Change scale=16 to scale=32 in Lab 1. Does MAE decrease?
Add a third Linear layer to Lab 2 and recompute model size.
Choose a compression strategy for a model that fits in memory but is too slow.
Write a before/after report template with size, latency, throughput, and metric.
Explain why structured pruning is usually easier to deploy than unstructured pruning.

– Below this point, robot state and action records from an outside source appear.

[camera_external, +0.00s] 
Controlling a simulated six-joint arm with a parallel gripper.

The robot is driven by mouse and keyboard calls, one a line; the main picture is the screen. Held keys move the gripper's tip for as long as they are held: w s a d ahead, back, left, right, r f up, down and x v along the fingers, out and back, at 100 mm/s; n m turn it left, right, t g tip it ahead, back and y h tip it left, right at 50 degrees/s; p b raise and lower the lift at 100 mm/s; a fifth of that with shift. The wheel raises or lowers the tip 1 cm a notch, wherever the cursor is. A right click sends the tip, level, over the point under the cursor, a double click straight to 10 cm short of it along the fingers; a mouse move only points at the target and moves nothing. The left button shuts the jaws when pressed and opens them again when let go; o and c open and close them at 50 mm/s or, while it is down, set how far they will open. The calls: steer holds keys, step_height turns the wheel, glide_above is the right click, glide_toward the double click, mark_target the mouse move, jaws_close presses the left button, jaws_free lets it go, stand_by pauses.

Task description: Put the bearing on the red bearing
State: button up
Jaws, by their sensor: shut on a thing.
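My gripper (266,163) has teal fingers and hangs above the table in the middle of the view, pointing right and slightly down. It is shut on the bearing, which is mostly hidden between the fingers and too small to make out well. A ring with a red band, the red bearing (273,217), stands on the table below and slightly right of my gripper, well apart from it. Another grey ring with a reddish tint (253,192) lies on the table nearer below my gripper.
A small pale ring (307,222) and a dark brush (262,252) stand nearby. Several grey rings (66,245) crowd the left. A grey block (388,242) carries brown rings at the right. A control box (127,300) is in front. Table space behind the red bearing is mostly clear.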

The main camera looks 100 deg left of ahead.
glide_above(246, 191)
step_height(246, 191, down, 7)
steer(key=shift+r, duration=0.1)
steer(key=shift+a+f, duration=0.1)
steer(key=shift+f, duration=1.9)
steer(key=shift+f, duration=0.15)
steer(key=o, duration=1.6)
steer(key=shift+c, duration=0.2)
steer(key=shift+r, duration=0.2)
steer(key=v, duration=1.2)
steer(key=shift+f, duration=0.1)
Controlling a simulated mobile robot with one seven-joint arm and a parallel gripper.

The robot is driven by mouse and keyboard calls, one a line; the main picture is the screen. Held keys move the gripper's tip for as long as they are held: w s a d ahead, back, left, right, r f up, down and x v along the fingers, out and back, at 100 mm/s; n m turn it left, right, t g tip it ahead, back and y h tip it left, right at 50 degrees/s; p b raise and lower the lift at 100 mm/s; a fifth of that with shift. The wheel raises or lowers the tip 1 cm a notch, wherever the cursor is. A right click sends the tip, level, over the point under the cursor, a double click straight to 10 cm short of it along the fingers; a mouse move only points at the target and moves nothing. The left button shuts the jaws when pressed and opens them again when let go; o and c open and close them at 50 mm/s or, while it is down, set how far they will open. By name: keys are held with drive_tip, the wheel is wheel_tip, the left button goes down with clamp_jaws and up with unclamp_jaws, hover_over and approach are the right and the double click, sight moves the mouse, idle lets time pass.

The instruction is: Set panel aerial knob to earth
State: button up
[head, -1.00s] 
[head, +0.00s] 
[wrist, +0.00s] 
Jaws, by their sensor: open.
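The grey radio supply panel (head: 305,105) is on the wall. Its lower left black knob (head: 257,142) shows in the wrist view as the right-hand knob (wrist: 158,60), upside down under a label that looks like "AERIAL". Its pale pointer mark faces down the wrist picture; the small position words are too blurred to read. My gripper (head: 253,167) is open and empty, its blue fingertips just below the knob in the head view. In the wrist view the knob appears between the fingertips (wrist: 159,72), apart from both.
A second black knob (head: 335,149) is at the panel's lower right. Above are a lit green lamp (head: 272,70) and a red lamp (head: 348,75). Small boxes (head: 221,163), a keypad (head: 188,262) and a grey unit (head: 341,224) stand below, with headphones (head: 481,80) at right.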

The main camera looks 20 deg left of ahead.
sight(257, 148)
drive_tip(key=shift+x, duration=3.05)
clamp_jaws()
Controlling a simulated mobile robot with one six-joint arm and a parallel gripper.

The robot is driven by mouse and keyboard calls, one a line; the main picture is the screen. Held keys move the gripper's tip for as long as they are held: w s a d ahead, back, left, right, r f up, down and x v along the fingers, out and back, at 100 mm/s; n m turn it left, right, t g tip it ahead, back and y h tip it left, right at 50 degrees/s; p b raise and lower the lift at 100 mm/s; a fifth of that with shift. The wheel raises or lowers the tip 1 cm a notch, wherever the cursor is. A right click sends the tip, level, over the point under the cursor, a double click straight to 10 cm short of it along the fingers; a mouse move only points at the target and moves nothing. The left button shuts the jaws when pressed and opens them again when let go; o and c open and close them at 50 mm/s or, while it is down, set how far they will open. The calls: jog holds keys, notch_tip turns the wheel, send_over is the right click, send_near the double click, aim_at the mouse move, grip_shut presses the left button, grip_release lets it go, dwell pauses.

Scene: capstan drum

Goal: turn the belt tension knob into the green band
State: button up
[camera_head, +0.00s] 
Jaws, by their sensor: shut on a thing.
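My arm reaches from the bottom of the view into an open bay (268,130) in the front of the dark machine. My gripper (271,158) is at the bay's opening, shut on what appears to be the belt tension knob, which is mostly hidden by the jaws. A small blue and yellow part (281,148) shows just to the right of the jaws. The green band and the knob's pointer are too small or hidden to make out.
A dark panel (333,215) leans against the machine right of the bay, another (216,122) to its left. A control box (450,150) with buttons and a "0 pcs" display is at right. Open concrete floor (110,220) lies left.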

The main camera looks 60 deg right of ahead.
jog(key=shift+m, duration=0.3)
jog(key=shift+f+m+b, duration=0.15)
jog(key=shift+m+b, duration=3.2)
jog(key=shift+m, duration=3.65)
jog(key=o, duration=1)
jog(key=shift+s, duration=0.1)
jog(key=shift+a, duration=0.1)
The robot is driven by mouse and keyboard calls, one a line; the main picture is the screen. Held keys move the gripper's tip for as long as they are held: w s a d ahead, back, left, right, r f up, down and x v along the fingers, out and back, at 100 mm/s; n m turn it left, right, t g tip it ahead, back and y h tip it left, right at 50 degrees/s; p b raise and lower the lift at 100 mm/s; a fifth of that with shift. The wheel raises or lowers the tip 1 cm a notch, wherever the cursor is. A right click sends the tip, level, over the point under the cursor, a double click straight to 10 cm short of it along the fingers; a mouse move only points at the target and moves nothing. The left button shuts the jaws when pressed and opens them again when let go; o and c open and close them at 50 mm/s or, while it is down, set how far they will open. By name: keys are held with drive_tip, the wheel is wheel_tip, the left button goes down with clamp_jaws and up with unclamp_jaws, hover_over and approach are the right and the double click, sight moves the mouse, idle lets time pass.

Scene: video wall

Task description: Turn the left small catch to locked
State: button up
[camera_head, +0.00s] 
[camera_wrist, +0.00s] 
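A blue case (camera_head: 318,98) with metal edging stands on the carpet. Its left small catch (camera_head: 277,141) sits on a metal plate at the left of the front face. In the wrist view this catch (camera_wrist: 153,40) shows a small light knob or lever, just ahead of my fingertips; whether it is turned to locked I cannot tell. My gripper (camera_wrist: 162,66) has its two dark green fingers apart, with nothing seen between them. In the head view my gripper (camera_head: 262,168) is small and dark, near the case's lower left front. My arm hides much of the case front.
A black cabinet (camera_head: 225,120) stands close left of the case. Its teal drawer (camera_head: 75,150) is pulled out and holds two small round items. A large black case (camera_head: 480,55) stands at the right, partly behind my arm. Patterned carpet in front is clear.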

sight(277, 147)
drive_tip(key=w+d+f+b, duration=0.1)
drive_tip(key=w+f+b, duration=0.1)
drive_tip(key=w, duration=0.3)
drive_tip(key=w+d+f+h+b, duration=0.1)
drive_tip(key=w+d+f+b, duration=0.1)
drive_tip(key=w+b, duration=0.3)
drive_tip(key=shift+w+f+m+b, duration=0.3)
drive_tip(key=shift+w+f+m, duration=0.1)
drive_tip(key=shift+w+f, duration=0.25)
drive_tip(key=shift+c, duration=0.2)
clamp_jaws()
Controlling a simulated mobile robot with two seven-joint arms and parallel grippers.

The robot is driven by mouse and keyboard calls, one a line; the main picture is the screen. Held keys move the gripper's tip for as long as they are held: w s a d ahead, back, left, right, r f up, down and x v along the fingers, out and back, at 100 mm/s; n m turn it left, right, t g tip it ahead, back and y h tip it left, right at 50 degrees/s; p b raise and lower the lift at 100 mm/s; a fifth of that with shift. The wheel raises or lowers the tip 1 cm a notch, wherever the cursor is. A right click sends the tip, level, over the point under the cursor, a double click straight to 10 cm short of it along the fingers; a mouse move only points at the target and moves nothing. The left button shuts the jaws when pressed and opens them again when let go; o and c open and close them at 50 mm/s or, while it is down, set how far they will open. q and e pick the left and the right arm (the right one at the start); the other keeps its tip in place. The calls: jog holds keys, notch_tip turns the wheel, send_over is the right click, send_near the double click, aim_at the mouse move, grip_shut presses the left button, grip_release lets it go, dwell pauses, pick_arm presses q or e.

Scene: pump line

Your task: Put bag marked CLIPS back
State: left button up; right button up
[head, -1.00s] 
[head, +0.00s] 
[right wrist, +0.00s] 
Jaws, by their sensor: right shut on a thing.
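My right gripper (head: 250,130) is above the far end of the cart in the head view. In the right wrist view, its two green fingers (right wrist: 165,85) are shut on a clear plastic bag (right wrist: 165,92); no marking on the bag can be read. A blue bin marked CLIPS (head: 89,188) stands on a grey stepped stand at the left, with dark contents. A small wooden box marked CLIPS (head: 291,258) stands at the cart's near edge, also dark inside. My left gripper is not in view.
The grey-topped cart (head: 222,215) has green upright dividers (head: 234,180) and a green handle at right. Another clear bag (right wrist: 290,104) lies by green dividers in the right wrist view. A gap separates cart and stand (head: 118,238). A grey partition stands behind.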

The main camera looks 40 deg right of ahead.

Reference implementation and walkthrough

Increasing scale to 32 usually reduces quantization error because values are represented with finer steps. Verify with MAE instead of guessing.
A third Linear layer adds both weight and bias parameters. Recompute each layer as in_features * out_features + out_features.
If memory is acceptable but latency is too high, start with quantization, batching/runtime optimization, or distillation. Pruning helps only if the deployment runtime can exploit it.
A useful report compares model_size, latency_p50/p95, throughput, task_metric, hardware, batch size, and the exact compression method.
Structured pruning removes whole channels, heads, or blocks, so common runtimes can speed it up. Unstructured sparsity often needs special kernels to become faster.

Key Takeaways

Compression starts from deployment constraints.
Quantization changes numeric precision.
Pruning changes model structure.
Distillation changes the training process.
Compression is successful only if the deployed task still meets quality and latency requirements.